Aaron sees his new studio as a key part of The National’s future. In addition to working with the band and recording other acts, he hopes to use the sanctuarylike building as his sonic laboratory. “We fell in love with these churches while working on Day of the Dead because of how the rooms sound,” he says. “So, we built [our studio] with the dimensions of a small church. That was an important influence, as far as getting out of the garage and wanting a space where we could actually play comfortably together.”
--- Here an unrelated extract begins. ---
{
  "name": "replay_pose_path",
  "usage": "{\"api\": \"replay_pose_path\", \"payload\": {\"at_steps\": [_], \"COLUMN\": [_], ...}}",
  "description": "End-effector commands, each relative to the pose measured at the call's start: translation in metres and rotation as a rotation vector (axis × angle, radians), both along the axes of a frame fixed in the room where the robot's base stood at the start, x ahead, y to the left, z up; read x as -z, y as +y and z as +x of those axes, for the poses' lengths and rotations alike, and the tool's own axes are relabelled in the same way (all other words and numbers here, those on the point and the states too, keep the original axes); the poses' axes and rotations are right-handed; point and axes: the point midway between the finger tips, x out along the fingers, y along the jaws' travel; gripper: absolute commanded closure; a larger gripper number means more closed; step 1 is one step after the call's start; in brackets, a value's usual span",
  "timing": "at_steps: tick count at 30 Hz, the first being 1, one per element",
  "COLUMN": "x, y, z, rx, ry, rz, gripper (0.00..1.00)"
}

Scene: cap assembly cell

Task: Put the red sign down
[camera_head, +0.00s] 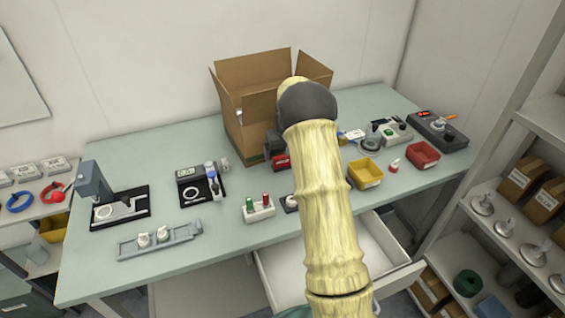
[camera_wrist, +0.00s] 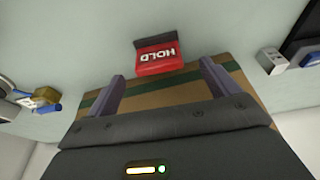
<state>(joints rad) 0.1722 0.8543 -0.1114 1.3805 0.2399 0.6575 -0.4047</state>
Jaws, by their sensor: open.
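The red sign (camera_wrist: 158,58), lettered HOLD, is on the table's grey-green top, with a dark strip along one edge. In the head view the red sign (camera_head: 281,162) shows just in front of the cardboard box, partly beside my arm. My gripper (camera_wrist: 162,72) is open, with one finger on each side of the sign and a clear gap to both. In the head view my gripper (camera_head: 272,143) is a dark shape by the box front, mostly hidden by my arm. No finger visibly touches the sign.
An open cardboard box (camera_head: 244,128) stands close behind the sign. A yellow bin (camera_head: 366,175) and a red bin (camera_head: 423,155) are to the right. An open drawer (camera_head: 285,275) juts out below.

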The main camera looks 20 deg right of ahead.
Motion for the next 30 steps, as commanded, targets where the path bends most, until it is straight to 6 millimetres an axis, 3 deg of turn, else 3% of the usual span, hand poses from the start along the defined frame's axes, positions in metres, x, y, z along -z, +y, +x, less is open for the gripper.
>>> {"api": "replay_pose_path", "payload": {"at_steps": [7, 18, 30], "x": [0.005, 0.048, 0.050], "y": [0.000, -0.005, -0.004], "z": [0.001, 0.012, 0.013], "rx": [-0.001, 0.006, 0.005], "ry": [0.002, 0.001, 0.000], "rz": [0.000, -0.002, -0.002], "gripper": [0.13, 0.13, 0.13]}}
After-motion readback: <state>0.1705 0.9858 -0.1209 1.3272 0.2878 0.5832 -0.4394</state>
He thinks back to the band’s early days recording in Brooklyn. “We made Alligator in my sister’s attic and Boxer in my attic—these tiny spaces, where we would record the guitars in the closet. Now, we finally have a place that’s ideal for how The National needs to work. It sounds simple, but we actually never had that.” (Matt, Scott and Bryan all agree that Aaron may, ultimately, have some Levon Helm-like aspirations for his new audio playground.)

Perhaps because they have seen so many musical scenes come and go, the members of The National are still a nostalgic bunch. Before Trouble Will Find Me, they returned to Mercury Lounge— where talent buyer/booker Johnny Beach provided them with their first big break after blindly listening to their CD—for an underplay. This time, they packed into the venue’s sister club, The Bowery Ballroom, for the first time in a decade.

And, Matt knows that sometimes the bands that last the longest change the most over time.

“It’s like the Bee Gees—they started as one kind of band, and then they became uncool,” he says. “And then, because someone asked them to write some songs for a disco movie, they redefined their whole musical idea. So, we’re the Bee Gees of depressing music— without the disco.”